Лишь появление разногласий и расколов в старой элите открывает поле для мышления в категориях альтернативы тому, что было до сих пор. И пусть примером запуска процессов системного изменения для нас послужит демократическая революция в Испании. После смерти диктатора – генерала Франко – правительство предприняло попытки довольно скромного реформирования авторитарной системы, оставленной генералом Франко в качестве наследства, но быстро выяснилось, что даже скромные реформы не удастся провести без участия демократической оппозиции. В свою очередь, включение оппозиции в процесс реформирования системы настолько расширило сферу изменений, что консервирование остатков прежней системы стало выглядеть сомнительным, коль скоро существовала возможность вообще отказаться от нее. Динамика нарастания радикализма реализуемых изменений привела в конечном итоге к подлинной демократической революции и характеризовалась тремя стадиями, отчетливо поддающимися вычленению (Stepan, 1986: 74): скромные изменения, инициатором которых выступила элита старого режима (так называемая reforma, т. е. реформа) и которые затем привели к согласованным на переговорах с оппозиционной контрэлитой заметно более радикальным изменениям (reforma-pactada, договорная реформа). В свою очередь, эти более радикальные изменения поставили под вопрос сам смысл сохранения прежнего режима и вместе с тем запустили размышления элиты и контрэлиты над совершенно другим системным решением, иначе говоря над демократией, которая могла бы заменить авторитарный режим (ruptura-pactada, разрыв договоренностей).
Вывод,
Когда же такая демократическая революция протекает мирным путем? Схемой, объясняющей данное явление, может послужить теория четырех игроков (Przeworski, 1992; Linz, Stepan, 1996). Теория четырех игроков предполагает существование элиты старой системы, разделенной на твердолобых и реформаторов, и контрэлиты, тоже разделенной (на умеренных и радикалов). Когда такие разделения действительно наступают, трансформационная игра охватывает уже четырех игроков (отсюда и название указанной теории). Цели обоих игроков старой элиты идентичны, только пути, ведущие к этим целям, существенным образом различаются. И твердолобые и реформаторы хотят сохранить старую систему, но знают, что без глубоких изменений достигнуть этого не удастся. Однако первые из них убеждены, что спасти систему может лишь возвращение к доктринальной ортодоксии, а кризис системы они связывают с отходом или отклонением от основополагающих догматических принципов системы. В то же время вторые уверены, что систему способны спасти только глубокие реформы, внедрение которых связано с отказом от некоторых догматов доктрины. Другими словами, мнение реформатов таково: система находится в кризисе вследствие того, что она слишком судорожно цепляется за идеологические догмы, которые не находят подтверждения на практике.

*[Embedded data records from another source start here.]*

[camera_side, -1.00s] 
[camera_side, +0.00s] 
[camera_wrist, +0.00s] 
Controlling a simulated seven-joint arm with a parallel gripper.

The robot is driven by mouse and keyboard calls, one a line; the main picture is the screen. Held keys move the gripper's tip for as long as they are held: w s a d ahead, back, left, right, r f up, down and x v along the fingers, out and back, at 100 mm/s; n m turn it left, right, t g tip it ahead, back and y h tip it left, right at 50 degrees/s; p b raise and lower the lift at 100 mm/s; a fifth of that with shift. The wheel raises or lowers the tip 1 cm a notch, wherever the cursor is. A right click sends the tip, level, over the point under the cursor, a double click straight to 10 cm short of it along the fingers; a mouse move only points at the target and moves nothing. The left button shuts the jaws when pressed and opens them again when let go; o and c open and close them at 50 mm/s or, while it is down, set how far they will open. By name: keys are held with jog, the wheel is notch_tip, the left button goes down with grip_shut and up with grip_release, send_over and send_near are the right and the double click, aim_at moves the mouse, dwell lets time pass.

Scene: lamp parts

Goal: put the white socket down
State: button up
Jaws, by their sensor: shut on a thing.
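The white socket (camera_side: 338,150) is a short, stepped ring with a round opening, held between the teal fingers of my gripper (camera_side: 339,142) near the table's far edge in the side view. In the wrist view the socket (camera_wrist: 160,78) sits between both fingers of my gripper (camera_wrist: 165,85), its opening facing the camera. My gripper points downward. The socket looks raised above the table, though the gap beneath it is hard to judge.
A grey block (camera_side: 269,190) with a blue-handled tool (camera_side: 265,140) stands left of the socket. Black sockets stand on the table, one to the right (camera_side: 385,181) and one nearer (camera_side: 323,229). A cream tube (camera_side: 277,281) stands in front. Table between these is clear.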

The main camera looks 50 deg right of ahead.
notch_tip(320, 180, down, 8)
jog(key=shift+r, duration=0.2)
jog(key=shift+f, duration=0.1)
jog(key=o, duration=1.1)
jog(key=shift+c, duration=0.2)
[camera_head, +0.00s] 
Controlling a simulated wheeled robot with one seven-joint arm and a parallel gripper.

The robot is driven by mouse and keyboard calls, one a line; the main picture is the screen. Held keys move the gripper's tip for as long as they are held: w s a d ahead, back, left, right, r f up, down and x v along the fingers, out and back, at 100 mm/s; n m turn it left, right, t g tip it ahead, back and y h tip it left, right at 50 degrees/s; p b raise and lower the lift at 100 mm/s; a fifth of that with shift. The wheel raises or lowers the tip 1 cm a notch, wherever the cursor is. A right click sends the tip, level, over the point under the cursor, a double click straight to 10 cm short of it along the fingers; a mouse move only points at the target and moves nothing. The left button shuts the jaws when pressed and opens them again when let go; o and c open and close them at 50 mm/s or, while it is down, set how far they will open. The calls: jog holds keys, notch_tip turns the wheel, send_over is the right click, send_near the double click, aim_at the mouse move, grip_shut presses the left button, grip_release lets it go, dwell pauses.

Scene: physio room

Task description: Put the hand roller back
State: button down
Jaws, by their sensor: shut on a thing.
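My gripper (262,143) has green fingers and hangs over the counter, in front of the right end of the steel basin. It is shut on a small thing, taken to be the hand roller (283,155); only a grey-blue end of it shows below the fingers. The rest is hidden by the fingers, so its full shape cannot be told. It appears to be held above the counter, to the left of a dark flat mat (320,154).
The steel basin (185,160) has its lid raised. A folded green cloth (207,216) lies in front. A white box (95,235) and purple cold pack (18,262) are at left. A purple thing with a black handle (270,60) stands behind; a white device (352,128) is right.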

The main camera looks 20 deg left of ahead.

Разобщенность, возникающая в контрэлите, тоже не касается генеральной цели, которой является замена старой системы на новую (это стремление – общее и для умеренных, и для радикалов); на два названных крыла контрэлита делится ввиду разного диагноза ситуации и различающихся стратегий достижения генеральной цели. Умеренные считают, что, хотя старая система находится в кризисе, все-таки по-прежнему не нужно пренебрегать ее силой, чтобы не погубить ту степень либерализации, которая уже достигнута. Посему к генеральной цели нужно двигаться методом малых шажков. Радикалы тем временем считают систему уже слишком слабой для того, чтобы она могла подняться и выйти из состояния упадка. Поэтому следует применять методы из арсенала классической революции; иначе говоря, надлежит, привлекая сильные средства и даже прибегая к насилию, свергнуть старую властную элиту (которая в глазах радикалов представляет собой единственный связующий элемент, цементирующий старую систему) и установить новые порядки.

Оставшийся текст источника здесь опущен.